Pinjar(ピンジャー)

ピンジャーには、SSSクラッチを搭載した6基のFrame 6ガスタービン発電所があります(新設3基、レトロフィット3基)。これらは、西オーストラリア州の電力系統の安定化を支援するため、同期コンデンサーとして運転可能です。
シナジー社が所有するピンジャー発電所は、パースの北約50マイルに位置しており、西オーストラリア州のこの地域および南西相互接続系統(SWIS)ネットワークにとって重要なバックアップ電源を提供しています。この発電所には、6基のFrame 6ガスタービンと3基のFrame 9ガスタービンが設置されています。これらのガスタービンは、夏の最も暑い日などのピーク需要時、緊急時、および定期試験時に電力を供給するために運転されます。

Frame 6ユニットは1989年に初めて運転を開始しました。元のユニットのうち3基にはSSSクラッチが装着されており、通常の発電を行っていないときでも、地域の無効電力需要を支援するために同期コンデンサーとして運転できるようになっています。

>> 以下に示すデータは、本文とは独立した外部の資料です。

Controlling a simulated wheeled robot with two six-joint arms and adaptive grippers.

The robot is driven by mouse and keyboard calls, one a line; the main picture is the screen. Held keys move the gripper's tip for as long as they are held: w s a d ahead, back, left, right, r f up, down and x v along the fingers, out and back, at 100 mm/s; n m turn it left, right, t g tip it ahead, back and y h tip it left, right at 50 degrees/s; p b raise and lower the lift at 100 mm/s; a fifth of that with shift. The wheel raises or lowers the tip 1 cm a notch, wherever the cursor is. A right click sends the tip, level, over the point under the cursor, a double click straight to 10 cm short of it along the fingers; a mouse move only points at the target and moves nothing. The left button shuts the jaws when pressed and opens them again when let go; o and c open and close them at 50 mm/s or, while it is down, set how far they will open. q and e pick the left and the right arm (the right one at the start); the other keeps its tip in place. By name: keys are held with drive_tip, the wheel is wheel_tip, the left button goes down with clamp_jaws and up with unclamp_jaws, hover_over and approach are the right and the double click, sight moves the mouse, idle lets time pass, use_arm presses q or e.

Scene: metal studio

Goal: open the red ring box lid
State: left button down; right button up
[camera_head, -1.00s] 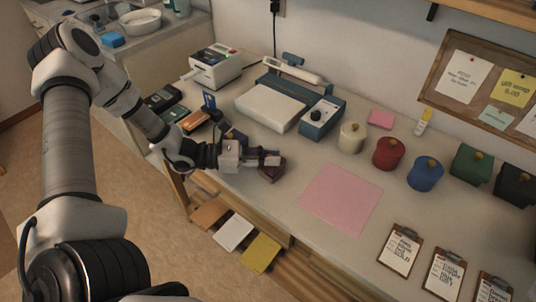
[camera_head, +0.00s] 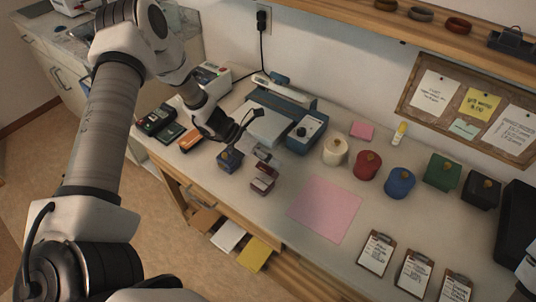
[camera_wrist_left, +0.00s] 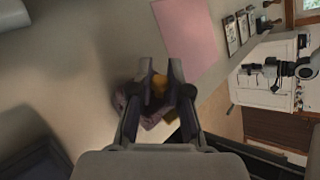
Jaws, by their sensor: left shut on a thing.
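The small dark red ring box (camera_head: 262,183) stands on the bench left of the pink sheet. My left gripper (camera_head: 262,156) comes down over its back side, with the wrist above and behind it. In the left wrist view the fingers (camera_wrist_left: 160,78) are closed around a small yellow-orange piece (camera_wrist_left: 159,86) at the box. Dark red parts of the box (camera_wrist_left: 150,122) show behind and beside the fingers. The fingers hide much of the lid, and I cannot tell how far it is raised. My right gripper (camera_wrist_left: 252,68) is small and far off in the wrist view.
A scale (camera_head: 262,128) is behind. The pink sheet (camera_head: 325,209) lies flat and clear.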

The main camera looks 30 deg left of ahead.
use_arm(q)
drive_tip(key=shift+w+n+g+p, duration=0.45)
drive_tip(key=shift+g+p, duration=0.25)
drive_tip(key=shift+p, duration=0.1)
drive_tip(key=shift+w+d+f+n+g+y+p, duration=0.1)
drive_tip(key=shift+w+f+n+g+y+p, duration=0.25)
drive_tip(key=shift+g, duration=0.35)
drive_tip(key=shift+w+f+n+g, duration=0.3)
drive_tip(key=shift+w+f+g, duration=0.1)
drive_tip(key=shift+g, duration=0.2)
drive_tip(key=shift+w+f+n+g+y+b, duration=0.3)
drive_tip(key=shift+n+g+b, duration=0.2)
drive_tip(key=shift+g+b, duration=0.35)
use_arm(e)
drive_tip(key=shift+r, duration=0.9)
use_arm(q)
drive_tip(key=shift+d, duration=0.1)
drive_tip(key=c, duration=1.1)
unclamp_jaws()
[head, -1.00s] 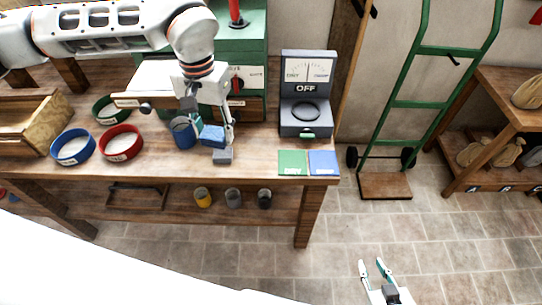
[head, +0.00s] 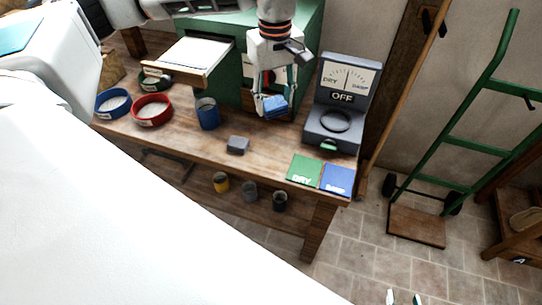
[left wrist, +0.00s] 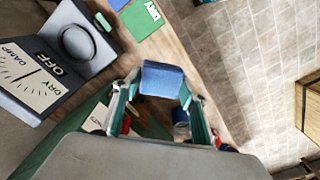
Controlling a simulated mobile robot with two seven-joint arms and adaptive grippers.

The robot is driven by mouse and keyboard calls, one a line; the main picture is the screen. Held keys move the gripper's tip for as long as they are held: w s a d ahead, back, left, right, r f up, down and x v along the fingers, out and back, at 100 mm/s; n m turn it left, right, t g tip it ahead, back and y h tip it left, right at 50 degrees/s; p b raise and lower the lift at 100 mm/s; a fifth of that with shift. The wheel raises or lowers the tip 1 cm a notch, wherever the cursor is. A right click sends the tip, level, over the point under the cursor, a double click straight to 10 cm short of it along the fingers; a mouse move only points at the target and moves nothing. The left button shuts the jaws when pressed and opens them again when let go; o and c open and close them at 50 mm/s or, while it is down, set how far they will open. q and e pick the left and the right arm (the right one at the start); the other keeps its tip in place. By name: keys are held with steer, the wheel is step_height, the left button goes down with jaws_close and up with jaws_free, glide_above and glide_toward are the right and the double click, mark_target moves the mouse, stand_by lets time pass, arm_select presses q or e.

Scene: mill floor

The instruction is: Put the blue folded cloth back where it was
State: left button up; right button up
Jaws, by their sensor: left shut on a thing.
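The blue folded cloth (head: 275,107) is held above the workbench (head: 262,158) by my left gripper (head: 274,104). In the left wrist view the cloth (left wrist: 162,80) sits between the two teal-lined fingers of the left gripper (left wrist: 160,92), which are shut on it. In the head view it hangs between the blue cup (head: 207,113) and the grey moisture meter (head: 333,125). My right gripper (head: 404,298) shows only its two fingertips at the bottom edge, spread apart with nothing seen between them.
Several cups stand on the shelf below. A green hand truck (head: 452,150) stands right. The front middle of the bench is mostly clear.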

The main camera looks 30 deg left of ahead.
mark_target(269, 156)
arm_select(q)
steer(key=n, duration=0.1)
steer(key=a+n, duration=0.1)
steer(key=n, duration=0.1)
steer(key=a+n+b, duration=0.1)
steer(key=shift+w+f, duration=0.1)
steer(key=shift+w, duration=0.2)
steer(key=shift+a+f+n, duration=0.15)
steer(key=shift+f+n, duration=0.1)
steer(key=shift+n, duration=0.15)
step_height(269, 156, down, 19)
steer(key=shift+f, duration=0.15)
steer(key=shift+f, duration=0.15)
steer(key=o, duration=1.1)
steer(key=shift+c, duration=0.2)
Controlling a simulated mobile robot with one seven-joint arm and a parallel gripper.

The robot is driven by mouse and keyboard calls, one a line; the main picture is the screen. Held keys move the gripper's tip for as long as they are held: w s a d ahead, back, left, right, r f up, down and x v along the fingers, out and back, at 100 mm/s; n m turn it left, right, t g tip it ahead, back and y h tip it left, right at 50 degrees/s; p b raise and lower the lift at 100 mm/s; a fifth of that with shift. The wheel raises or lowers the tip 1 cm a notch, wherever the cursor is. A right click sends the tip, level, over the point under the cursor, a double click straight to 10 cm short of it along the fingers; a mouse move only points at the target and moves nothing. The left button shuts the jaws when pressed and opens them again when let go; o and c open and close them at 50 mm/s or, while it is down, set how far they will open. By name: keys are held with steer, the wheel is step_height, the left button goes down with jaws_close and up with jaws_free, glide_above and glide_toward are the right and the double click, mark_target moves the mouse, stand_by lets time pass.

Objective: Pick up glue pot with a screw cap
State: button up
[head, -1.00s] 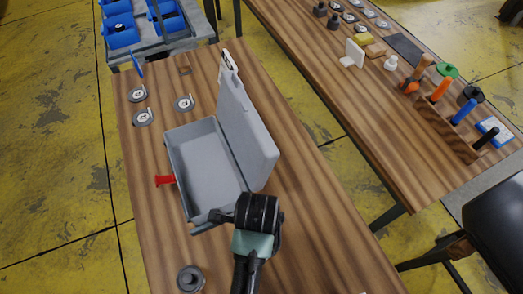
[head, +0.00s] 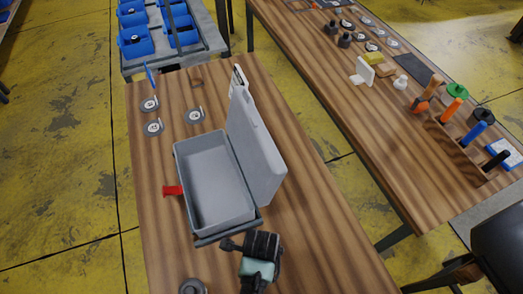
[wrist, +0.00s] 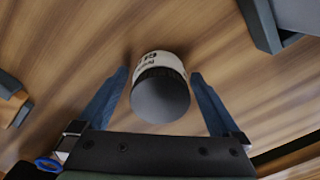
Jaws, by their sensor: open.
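The glue pot (wrist: 160,85), with a white printed label and a dark grey screw cap, stands on the wooden table in the wrist view. My gripper (wrist: 160,77) is open, with one blue-grey finger on each side of the pot. Small gaps seem to show between the fingers and the pot. The cap faces my wrist camera. In the head view my wrist (head: 262,246) is over the table just in front of the grey case; the pot and my fingertips are hidden there.
The open grey case (head: 213,180), its lid raised, is close to my gripper; a corner also shows in the wrist view (wrist: 262,22). A red clip (head: 172,190) lies left of it. A round grey item (head: 192,286) is at the front left. Table right of my wrist is clear.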

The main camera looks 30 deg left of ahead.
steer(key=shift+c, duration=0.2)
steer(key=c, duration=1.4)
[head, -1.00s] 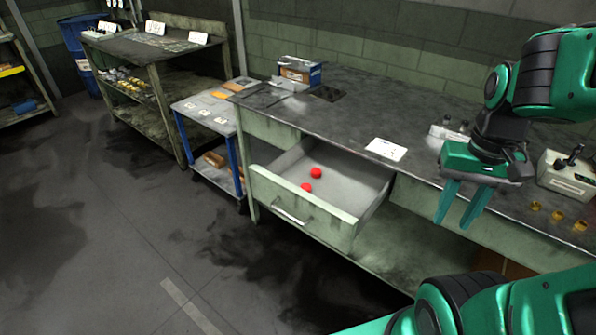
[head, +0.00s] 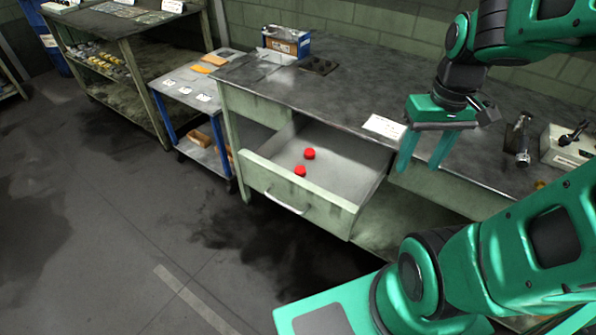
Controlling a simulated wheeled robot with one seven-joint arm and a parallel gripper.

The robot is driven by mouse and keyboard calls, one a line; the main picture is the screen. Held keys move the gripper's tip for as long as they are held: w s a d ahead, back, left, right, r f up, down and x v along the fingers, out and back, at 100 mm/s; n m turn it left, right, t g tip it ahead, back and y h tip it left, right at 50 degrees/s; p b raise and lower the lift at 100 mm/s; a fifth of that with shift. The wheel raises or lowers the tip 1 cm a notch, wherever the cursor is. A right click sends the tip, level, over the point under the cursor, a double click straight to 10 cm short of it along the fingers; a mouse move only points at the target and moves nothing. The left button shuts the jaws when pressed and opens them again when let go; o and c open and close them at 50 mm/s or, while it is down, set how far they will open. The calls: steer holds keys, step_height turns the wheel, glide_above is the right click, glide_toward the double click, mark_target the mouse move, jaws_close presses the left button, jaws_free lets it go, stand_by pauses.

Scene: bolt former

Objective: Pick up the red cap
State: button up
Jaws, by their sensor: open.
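Two red caps lie inside an open drawer (head: 345,203) of the workbench. One red cap (head: 309,154) is farther back, and the other red cap (head: 300,171) is nearer the drawer front. My gripper (head: 418,168) points down, open and empty, with its two teal fingers apart. It is to the right of the drawer in the picture, near the bench's front edge, and apart from both caps.
The workbench top (head: 360,85) carries a cardboard box (head: 287,40), a white paper (head: 384,127), metal parts (head: 518,138) and a control box (head: 568,147). A blue-legged cart (head: 186,95) stands left of the drawer. Open floor lies in front.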

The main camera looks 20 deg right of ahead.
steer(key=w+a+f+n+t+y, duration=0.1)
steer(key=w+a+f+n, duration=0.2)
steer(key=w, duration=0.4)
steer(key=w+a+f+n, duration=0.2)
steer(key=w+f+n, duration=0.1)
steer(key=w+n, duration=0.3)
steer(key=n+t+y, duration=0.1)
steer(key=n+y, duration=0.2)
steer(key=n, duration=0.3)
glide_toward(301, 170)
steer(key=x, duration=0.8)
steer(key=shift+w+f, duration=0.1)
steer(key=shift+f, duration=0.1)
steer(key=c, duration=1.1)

2006年に、残りの3基のユニットも同期コンデンサーとして運転できるように改造されました。これは、既存のフレンダー・グラッフェンシュターデン製減速ギアボックスを交換することで容易に実現されました。新しいギアボックスには、それぞれ194TのSSSクラッチがクイルシャフト方式で組み込まれています。これにより、ガスタービンや発電機を移動させることなくSSSクラッチを追加することが可能となりました。
このサイトで非常に興味深いのは、プラントのニーズが年々どのように変化してきたか、そしてSSSクラッチの導入が、運転者だけでなく地域の電力系統に対しても発電の柔軟性を提供している点です。
1990年代には、同期コンデンサー運転モードにより、遠隔地まで長い送電線を持つ地域の無効電力を支援することが可能でした。現在、西オーストラリア州では大量の太陽光発電が導入され、古い石炭火力発電所の運転停止が進んでいます。最近のAEMOによる西オーストラリア電力市場に関する報告書では、以下の課題が指摘され、発電所の閉鎖前に必要なサービスを確保することが約束されています。
石炭火力およびガス火力(熱電併給)発電の閉鎖と、インバーター接続型再生可能エネルギーの導入増加が重なることで、SWISにおける短絡電流、動的無効電力支援、そして慣性が減少すると予測されています。これを適切に管理しない場合、電力系統の保護装置の有効性が低下し、電力系統の安定性や信頼性にリスクをもたらす可能性があります。
ピンジャーのハイブリッド構成は、この新しい環境での運転に非常に適しており、SSSクラッチによって可能となるピーク需要対応の発電と電力系統安定化サービスの両方を提供します。